Showing posts with label Edmund Crispin. Show all posts
Showing posts with label Edmund Crispin. Show all posts

Wednesday, August 12, 2015

Nobody Knows the Truffles I've Seen...

It’s been a while since my last review, and I’m starting to get out of practice. I can’t quite figure out how to start today’s review of Chef Maurice and a Spot of Truffle (2015) by J. A. Lang. How to describe today’s book? Imagine, if you will, a culinary mystery. Make that a culinary mystery solved by an eccentric French chef named Maurice, a chef who is extremely fond of eating. Also, make this a mystery which revolves around the world of truffles and truffle-hunting. Finally, add a couple of chapters written from the perspective of a pet pig. “Oh, boy,” you might think, “Patrick’s finally gone insane. He’s seen one too many episodes of the BBC’s Father Brown, and he’s snapped and started to read cozy mysteries. Well, maybe we can at least finally get his recipe for coffee cake.” But you’d be wrong – the recipe is my mother’s, and it is not mine to give away. You’ll just have to settle for my opinion of the book.

I first heard of this book because of an enthusiastic review on In Search of the Classic Mystery Novel. The plot involves the disappearance of Chef Maurice’s mushroom supplier, Ollie Meadows. This is a major inconvenience for the temperamental chef. So he breaks into Ollie’s home to partake of his mushrooms, fully intending to pay of course. But he discovers that he hasn’t been the only one to break into Ollie’s home, and then he finds them: exquisite white Alba truffles… yet they have a distinct aroma of English woods to them! Could they possibly be local truffles? Chef Maurice decides that if Ollie was able to find the truffles, he can too, and thus he adopts a pig named Hamilton. They go truffle-hunting, but they turn up a corpse instead. And thus, the game is afoot, and Chef Maurice’s inaugural mystery is underway!
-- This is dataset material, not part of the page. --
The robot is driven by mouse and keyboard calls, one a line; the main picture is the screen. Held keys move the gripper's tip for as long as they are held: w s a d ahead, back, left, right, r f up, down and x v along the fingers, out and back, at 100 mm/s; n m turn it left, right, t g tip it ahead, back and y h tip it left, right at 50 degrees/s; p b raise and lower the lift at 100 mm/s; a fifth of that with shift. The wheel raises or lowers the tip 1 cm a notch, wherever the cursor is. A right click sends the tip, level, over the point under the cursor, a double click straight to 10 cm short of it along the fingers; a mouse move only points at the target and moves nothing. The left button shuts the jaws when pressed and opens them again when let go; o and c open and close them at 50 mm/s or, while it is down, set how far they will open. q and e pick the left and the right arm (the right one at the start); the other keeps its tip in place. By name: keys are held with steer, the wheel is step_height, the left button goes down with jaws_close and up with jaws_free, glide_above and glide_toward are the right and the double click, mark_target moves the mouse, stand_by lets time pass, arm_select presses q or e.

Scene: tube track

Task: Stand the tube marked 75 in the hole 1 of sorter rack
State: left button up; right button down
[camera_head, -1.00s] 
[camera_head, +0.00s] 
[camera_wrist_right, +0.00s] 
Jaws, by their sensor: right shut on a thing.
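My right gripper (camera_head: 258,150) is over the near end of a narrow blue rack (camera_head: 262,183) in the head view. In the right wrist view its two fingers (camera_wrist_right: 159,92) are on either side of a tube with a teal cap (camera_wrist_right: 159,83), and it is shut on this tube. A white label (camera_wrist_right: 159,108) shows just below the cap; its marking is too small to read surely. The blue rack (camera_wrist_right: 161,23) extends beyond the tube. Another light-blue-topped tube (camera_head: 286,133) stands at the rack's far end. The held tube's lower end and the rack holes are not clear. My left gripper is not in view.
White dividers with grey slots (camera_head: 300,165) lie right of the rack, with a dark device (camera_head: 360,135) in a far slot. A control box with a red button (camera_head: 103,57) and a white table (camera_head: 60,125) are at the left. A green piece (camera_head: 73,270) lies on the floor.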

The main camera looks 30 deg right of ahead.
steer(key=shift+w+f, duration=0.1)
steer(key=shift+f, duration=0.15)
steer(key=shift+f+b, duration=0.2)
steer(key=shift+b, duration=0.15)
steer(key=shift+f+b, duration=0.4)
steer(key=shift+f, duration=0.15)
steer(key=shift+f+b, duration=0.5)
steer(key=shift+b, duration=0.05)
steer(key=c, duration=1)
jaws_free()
Thursday, November 14, 2013

Dead and Buried

Gervase Fen has had quite enough of life as Professor of English at Oxford University. For starters, he’s just produced a definitive edition of Langland, and that’s enough to make anyone go mad, and the only remedy for that is a complete change in occupation. Plus, no matter where Fen goes, it seems that murder follows him and people keep dropping dead. So he decides to go into politics and get himself elected as Member of Parliament in the small village of Sanford Angelorum and the fine county surrounding it. True, he’s never lived there, nor has he even visited the place before, but you can’t let minor details like that derail a promising political career.

But then again, maybe Fate has other plans for Fen. On the evening of his arrival, he spots a large naked lunatic running in the middle of the road, before the man disappears. Before long, a suspicious accident occurs, a man is murdered, a blackmailer seems to be on the loose, Fen meets a real-life poltergeist, and there’s something about a non-doing pig in there as well. Look, it’s an Edmund Crispin novel; the only thing it’s really missing is a judge who bases his verdicts on the advice received from a lunatic in a box. More specifically, all this madness occurs in the novel Buried for Pleasure.
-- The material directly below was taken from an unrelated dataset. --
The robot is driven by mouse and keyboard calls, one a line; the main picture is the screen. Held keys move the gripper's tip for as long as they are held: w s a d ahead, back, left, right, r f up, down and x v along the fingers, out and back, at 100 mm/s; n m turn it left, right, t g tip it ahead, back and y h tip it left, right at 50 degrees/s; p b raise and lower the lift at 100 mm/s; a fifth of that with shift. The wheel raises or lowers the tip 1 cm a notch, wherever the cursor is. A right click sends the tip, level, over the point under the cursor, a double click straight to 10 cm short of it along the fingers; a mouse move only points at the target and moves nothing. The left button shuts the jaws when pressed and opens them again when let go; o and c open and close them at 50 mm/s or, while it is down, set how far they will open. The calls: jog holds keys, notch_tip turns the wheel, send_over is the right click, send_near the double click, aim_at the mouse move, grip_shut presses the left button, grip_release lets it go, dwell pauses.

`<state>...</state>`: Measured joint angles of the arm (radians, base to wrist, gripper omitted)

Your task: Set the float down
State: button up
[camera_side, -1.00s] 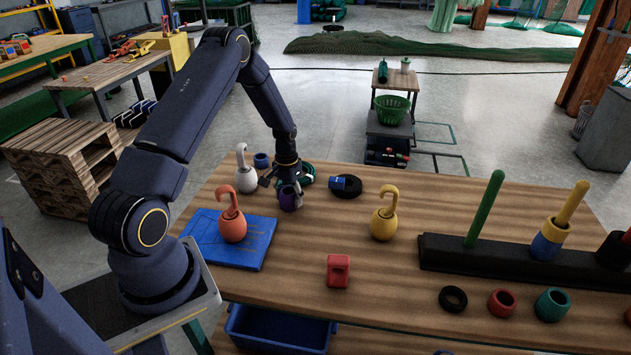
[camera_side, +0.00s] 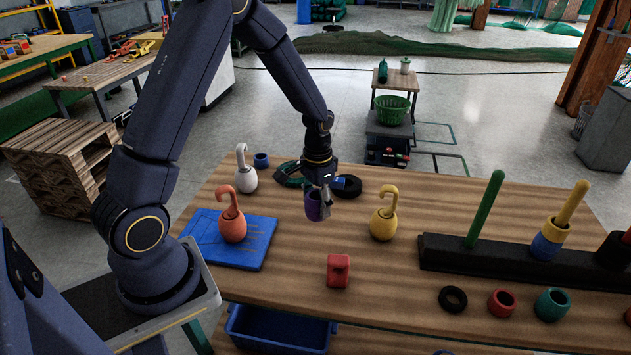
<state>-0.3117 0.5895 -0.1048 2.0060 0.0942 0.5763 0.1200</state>
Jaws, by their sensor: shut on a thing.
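The purple float (camera_side: 313,208), a short hollow cylinder, is in my gripper (camera_side: 319,192) over the middle-left of the wooden table. My fingers are shut on it from above and hide its upper part. It looks roughly upright. I cannot tell from this view how far its underside is from the table top (camera_side: 440,205). It is between the orange hooked weight (camera_side: 232,221) on the left and the yellow hooked weight (camera_side: 383,219) on the right, apart from both.
Behind my gripper are a green ring (camera_side: 287,180), partly hidden, and a black ring (camera_side: 352,190) with a blue piece. A white hooked weight (camera_side: 246,178) stands at the back left, a red block (camera_side: 338,271) in front. The dark peg rack (camera_side: 450,255) stands right.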

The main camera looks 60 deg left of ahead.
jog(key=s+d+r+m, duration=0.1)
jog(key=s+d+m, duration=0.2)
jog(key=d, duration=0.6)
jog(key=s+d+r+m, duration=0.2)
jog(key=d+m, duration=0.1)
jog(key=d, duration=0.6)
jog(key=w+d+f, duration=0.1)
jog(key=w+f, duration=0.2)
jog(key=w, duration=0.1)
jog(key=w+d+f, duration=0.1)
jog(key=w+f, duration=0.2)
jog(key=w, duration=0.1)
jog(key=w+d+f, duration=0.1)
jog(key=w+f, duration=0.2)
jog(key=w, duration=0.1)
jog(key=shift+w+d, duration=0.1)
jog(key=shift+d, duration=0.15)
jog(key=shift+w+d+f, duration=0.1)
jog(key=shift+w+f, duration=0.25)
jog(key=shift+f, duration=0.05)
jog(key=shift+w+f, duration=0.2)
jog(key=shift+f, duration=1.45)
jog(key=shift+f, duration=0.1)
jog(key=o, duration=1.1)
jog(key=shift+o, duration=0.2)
Thursday, November 24, 2011

What is Love?

"Now, did you hear anything unusual during the evening?"
"Well," said Mrs Love, after pausing, unprecedently, for reflection, "there was a weird play on the wireless, very intelligent I expect, but not the sort of thing I like, they do broadcast such extraordinary things sometimes, I dare say Andrew would have made something of it, I always felt with him that I had so much to live up to in a way it was a strain."
—An interrogation from Love Lies Bleeding

Mystery scholar extraordinaire Curt Evans has recently joined the blogosphere, creating a highly promising blog titled The Passing Tramp, which is certainly worth a look! Some attention has been paid early on to the work of Robert Bruce Montgomery, alias Edmund Crispin. Crispin authored a splendid series of comic detective stories in the Golden Age vein that starred English professor Gervase Fen. Crispin was inspired by John Dickson Carr’s The Crooked Hinge, and Fen is intended as an homage to Dr. Gideon Fell, sharing his initials and even referring to Fell as a real person in The Case of the Gilded Fly.

Earlier this year, I read Swan Song, which was an excellent book, but the publisher, Four Square Press, absolutely ruined it for me by spoiling the twist ending on the front cover and again on the back cover. (The plot summary also makes some stupid mistakes in summarising the plot.) I’ve slowly been reading the entire Gervase Fen series in order, and so, thanks to Curt’s recent posts, I decided to read Love Lies Bleeding (most of it I read on audiobook while at work—but I left off at such a tantalizing point that I read the final 30 pages myself). After my experience with Swan Song, I decided not to look at the back of my copy of the book…

Friday, June 10, 2011

A very palpable hit...

Robert Bruce Montgomery, alias Edmund Crispin, was more than just a mystery writer: he was also an influential mystery critic and (under his own name) a prolific composer. I love the story of how he decided to try his hand at mysteries: he read John Dickson Carr’s The Crooked Hinge and was so impressed, he decided to try doing something of the sort himself. And thus was born Gervase Fen, Professor of English Literature at Oxford. His name is a reference to Dr. Gideon Fell (they share the same initials) and Fen makes a remark in The Case of the Gilded Fly that establishes Fell as a real person sharing the Crispin universe with Fen. (In Swan Song, Crispin makes similar references to Mrs. Bradley, Sir Henry Merrivale, and Albert Campion.)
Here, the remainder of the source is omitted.